12Pour tenter de comprendre ce que « culture » peut recouvrir, on peut avoir recours à des classifications anthropologiques qui font apparaître l’étude des sociétés des textes de l’auteur, à savoir celle de l’auteur (qui ne sont pas sans évoquer la notion d’habitus de Bourdieu)6, plus celle de la diégèse ; on distinguerait ainsi quatre grands niveaux :
un corpus d’habitudes (vêtements, repas, salutations, échange de cadeaux)
différentes façons d’organiser le temps selon les sociétés (calendriers, moments forts de la vie)
des systèmes de parenté et la structuration du groupe (famille vs groupe social), en relation avec les fonctions économiques et politiques
le symbolique qui se caractérise par les différentes façons d’occuper l’espace, de concevoir l’environnement (Sévry 1998 : 135).
13Il n’y a pas de hiérarchie entre ces plans qui constituent un tissu social qui nous ramène au tissage du contexte, comme si la signification, outre qu’elle pourrait être perçue selon Derrida dans la différance entre les mots employés, plutôt que dans leur référence aux choses, dans le creux plutôt que dans le plein, pouvait se trouver dans les marges interculturelles et les superpositions culturelles, dans le mouvement transculturel entre les Uns et les Autres, dans tout ce qui accompagne le texte, c’est-à-dire le contexte.

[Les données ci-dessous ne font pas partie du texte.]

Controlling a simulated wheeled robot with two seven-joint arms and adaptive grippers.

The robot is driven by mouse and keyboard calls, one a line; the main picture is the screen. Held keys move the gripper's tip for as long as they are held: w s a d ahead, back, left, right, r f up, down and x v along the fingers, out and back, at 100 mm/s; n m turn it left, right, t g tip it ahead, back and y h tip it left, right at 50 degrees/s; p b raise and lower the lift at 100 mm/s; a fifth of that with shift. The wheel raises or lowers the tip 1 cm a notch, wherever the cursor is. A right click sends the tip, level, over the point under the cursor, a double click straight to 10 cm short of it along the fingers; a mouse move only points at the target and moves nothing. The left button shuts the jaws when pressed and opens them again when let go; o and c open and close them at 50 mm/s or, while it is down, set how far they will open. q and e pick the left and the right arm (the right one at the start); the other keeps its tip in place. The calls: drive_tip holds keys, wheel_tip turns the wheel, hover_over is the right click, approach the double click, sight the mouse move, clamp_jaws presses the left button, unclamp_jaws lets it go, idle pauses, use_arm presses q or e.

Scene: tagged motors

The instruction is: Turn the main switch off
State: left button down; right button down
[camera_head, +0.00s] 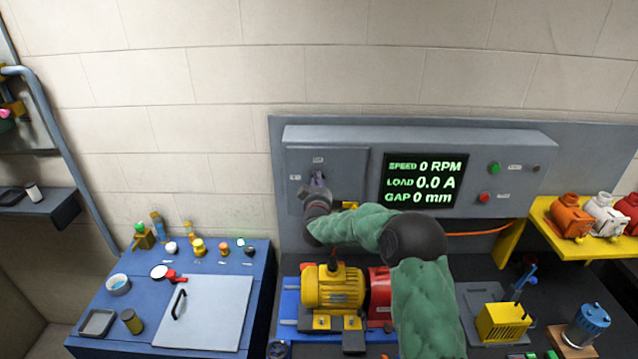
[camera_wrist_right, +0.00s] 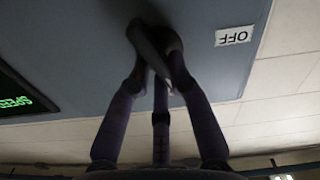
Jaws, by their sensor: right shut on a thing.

14La difficulté d’envisager la traduction du fait culturel tient à ce qu’il est ancré dans son espace culturel d’origine, néanmoins, des stratégies traductives permettent de combler cet écart et d’abolir ce que l’on appelle « distance culturelle », dans la mesure où elles permettent de se familiariser avec « l’inquiétante étrangeté » (Cordonnier 1995 : 12), de concevoir notre rapport à l’Étranger et de rappeler derrière sa voix que l’Occident a encore tendance à considérer ses propres valeurs comme universelles et donc de mettre à l’écart les modes d’être de l’Autre.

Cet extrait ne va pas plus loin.